Jingming Wang Co-Author
 
Jiashun Jin First Author
Carnegie Mellon University
 
Jiajun Tang Presenting Author
 
Wednesday, Aug 6: 2:50 PM - 3:05 PM
2218 
Contributed Papers 
Music City Center 
The block-model family includes four popular network models: SBM, DCBM, MMSBM, and DCMM. To evaluate how well these four models fit real networks, we propose GoF-MSCORE as a new Goodness-of-Fit metric for DCMM, based on two main ideas. The first is to use cycle count statistics as a general framework for GoF. The second is a novel network fitting scheme. Extending GoF-MSCORE to SBM, DCBM, and MMSBM results in a series of GoF metrics covering each of the four models in the block-model family.
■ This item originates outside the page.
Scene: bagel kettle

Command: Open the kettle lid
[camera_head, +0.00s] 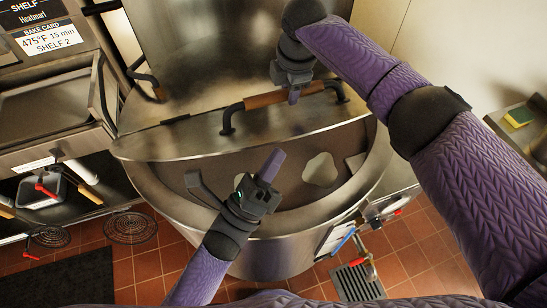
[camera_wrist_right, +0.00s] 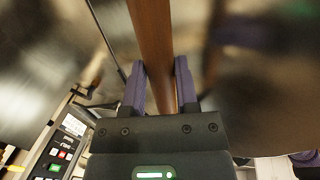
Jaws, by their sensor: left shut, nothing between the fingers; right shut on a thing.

We show that for the four models, if the assumed model is correct, then as the network size diverges, the corresponding GoF metric converges to N(0,1), a parameter-free null limiting distribution. We also analyze the power of these metrics and demonstrate that they are optimal in many settings. For 12 frequently used real networks, we apply the proposed GoF metrics and find that DCMM fits well with almost all of them, whereas SBM, DCBM, and MMSBM fail to fit many of these networks, particularly when the networks are relatively large. We also show that DCMM is nearly as broad as the rank-K network model. Based on these results, we recommend DCMM as a promising model for undirected networks.

Keywords

Network analysis

Goodness-of-Fit

Block model

Community detection

Mixed membership

Cycle-Count statistics 

Main Sponsor

Section on Statistical Learning and Data Science